Robot episode rows
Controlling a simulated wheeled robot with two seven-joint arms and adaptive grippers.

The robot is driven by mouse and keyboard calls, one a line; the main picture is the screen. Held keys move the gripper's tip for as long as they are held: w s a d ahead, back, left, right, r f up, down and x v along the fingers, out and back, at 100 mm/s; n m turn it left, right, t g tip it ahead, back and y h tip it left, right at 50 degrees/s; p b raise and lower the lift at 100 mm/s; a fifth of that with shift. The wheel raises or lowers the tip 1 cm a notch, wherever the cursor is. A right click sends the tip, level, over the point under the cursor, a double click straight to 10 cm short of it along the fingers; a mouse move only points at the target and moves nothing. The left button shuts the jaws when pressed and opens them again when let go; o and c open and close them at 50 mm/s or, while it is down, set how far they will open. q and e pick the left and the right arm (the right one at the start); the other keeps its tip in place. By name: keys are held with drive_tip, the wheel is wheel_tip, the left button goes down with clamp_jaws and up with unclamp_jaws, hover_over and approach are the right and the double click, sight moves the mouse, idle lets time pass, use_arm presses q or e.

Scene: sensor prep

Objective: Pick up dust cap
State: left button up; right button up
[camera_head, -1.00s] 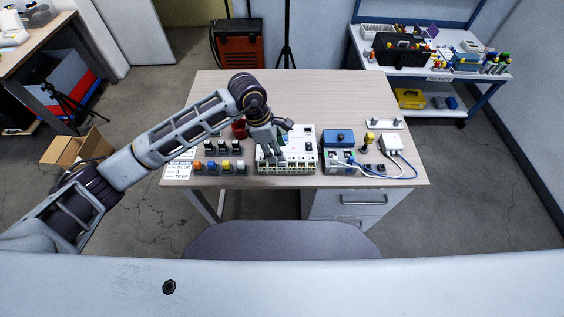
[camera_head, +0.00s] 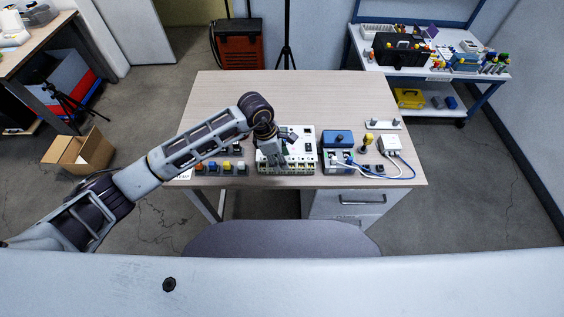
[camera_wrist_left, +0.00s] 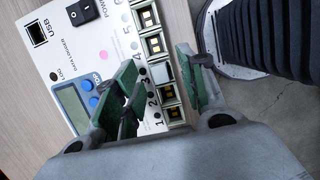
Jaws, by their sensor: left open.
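A white data logger (camera_head: 300,142) lies on the table with a row of numbered ports along its near edge. In the wrist view the data logger (camera_wrist_left: 108,35) shows a screen, a USB socket and a black switch. A pale piece (camera_wrist_left: 160,72) fills one port while the neighbouring ports show dark and yellow contacts; it may be the dust cap, but I cannot be sure. My left gripper (camera_head: 279,164) is over the logger's near edge. In the wrist view the left gripper (camera_wrist_left: 160,76) is open, its green-padded fingers on either side of the port row, with nothing held.
Coloured plug-like pieces (camera_head: 220,167) stand left of the logger, partly behind my arm. A blue-topped box (camera_head: 338,139) and a white box with cables (camera_head: 390,143) stand to the right. The table's back half (camera_head: 310,95) is clear.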

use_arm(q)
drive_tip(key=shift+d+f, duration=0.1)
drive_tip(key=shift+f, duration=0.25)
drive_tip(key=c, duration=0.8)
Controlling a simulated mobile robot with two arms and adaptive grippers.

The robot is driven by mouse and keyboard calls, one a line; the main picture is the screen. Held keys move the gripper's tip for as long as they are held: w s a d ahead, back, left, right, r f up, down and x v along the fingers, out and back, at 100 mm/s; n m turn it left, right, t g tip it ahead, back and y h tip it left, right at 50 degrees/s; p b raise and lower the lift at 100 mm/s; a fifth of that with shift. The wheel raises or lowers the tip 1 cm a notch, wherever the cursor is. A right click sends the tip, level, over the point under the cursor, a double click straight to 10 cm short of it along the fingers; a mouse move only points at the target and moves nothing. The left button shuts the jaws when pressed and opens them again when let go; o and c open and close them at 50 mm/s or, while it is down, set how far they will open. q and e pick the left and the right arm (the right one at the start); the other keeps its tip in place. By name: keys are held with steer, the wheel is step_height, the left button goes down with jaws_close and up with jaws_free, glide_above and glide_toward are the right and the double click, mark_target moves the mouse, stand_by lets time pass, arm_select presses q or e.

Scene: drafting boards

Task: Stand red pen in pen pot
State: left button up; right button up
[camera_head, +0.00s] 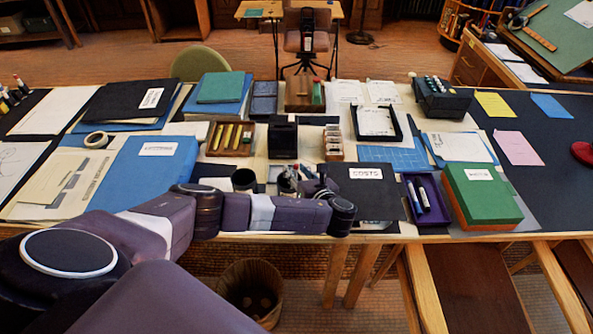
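A dark round pot (243,180), which looks like the pen pot, stands upright near the table's front edge. My left arm reaches in from the lower left and passes in front of the pot's lower part. My left gripper (290,181) is just right of the pot, low over the table front. It is small and dark here, and I cannot tell its fingers' state or whether it holds anything. I cannot make out a red pen in this view. My right gripper is not in view.
A purple tray with blue-and-white markers (423,196) lies right of my arm, beside a green box (482,196). A black folder (362,189) lies between. Behind are a wooden tray (230,152) and a black box (282,139). A waste basket (250,289) stands on the floor.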

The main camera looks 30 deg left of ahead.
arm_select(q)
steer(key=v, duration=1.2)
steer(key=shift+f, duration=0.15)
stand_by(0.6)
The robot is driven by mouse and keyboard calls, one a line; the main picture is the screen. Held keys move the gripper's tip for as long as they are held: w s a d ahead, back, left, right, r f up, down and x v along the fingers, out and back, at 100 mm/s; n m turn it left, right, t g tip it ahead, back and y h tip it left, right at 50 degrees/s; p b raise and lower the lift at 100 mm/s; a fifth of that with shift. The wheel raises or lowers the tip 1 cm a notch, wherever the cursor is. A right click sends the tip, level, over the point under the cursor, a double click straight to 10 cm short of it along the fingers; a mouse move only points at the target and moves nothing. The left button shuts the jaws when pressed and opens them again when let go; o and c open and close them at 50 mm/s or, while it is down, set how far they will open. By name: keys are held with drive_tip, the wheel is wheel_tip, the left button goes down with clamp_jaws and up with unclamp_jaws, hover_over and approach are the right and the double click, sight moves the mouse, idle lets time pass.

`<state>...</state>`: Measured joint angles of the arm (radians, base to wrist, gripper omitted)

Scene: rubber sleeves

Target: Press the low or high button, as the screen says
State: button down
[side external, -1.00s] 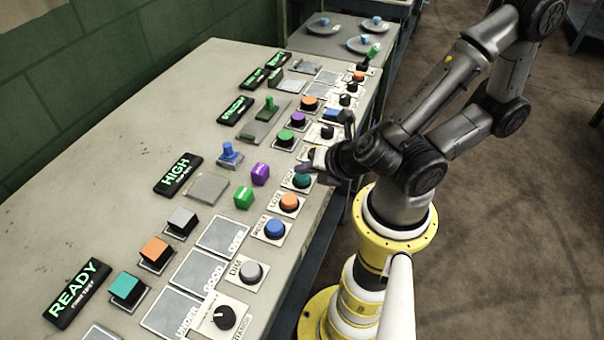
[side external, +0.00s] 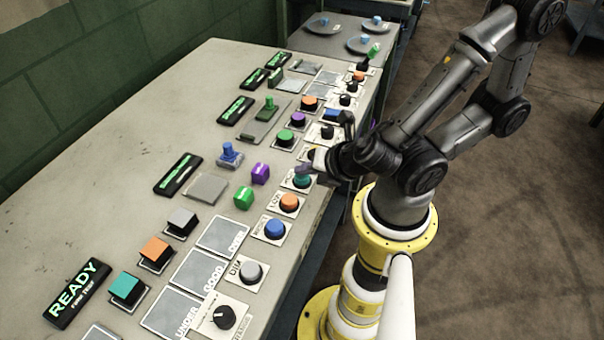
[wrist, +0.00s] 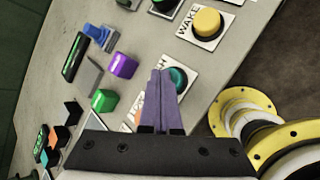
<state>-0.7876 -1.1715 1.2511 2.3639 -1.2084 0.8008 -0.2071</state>
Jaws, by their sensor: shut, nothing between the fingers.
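The black screen (side external: 178,174) in the side view shows a thin green line of text, too small to read. The teal button (side external: 301,182) sits on a white plate near the table's front edge; in the wrist view the teal button (wrist: 177,80) is partly hidden behind my fingers, its label showing a final "H". The orange button (side external: 289,202) is beside it, nearer the side camera. My gripper (side external: 303,171) is shut and empty, its purple fingertips (wrist: 160,72) at the teal button. Whether they press it down I cannot tell.
A purple block (side external: 260,173), a green block (side external: 244,197) and a blue-handled piece (side external: 229,154) stand behind the buttons. A blue button (side external: 275,229) and a yellow button (wrist: 207,23) flank the pair.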

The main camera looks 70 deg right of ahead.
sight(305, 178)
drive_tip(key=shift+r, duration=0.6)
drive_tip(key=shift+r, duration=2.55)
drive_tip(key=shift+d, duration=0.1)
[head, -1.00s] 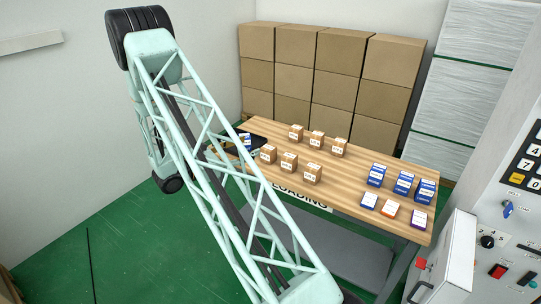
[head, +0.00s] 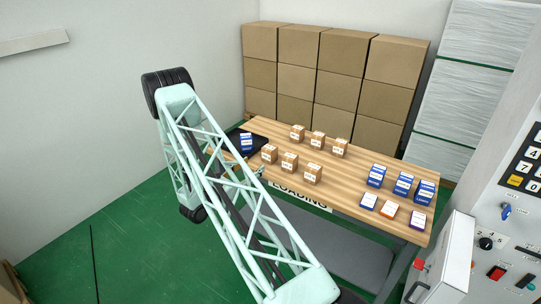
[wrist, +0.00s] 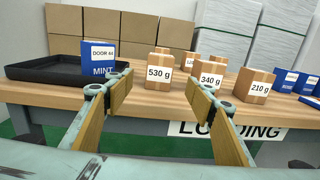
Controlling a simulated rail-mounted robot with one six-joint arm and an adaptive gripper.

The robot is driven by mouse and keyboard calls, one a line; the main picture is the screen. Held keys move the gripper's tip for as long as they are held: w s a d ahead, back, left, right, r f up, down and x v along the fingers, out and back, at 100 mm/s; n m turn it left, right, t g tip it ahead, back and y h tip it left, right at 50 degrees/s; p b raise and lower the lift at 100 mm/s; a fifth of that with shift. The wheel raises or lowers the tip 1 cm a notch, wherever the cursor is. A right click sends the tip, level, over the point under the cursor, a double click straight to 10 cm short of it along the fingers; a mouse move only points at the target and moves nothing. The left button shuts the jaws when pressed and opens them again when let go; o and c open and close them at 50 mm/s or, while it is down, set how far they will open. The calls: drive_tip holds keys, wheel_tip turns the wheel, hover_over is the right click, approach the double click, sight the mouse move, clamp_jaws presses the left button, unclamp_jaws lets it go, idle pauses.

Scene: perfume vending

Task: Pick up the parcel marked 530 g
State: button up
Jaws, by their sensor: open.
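The parcel marked 530 g (wrist: 159,74) is a small brown box with a white label. It stands on the wooden table (wrist: 190,106), straight ahead of my gripper (wrist: 162,90) in the wrist view. The jaws are wide apart and empty, with the parcel visible beyond and between the tips, not touched. In the head view, the leftmost front-row parcel (head: 269,153) matches it by position, though its label is too small to read there. My gripper shows partly in the head view (head: 258,172), at the table's front edge.
Parcels marked 340 g (wrist: 210,84) and 210 g (wrist: 254,97) stand to the right. A black tray (wrist: 36,68) with a blue MINT box (wrist: 98,68) lies to the left. More parcels (head: 317,139) stand behind; blue boxes (head: 403,184) are at the right.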

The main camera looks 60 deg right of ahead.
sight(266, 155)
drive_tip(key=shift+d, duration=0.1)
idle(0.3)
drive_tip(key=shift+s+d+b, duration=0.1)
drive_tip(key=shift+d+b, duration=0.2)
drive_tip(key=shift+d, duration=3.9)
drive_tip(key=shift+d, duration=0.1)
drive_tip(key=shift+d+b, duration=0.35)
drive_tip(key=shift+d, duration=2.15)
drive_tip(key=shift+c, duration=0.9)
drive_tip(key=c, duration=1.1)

▶ _DIRECTION_:
Pull out every line of the records above that contains the word "simulated".

▶ _EXERCISE SOLUTION_:
Controlling a simulated wheeled robot with two seven-joint arms and adaptive grippers.
Controlling a simulated mobile robot with two arms and adaptive grippers.
Controlling a simulated rail-mounted robot with one six-joint arm and an adaptive gripper.

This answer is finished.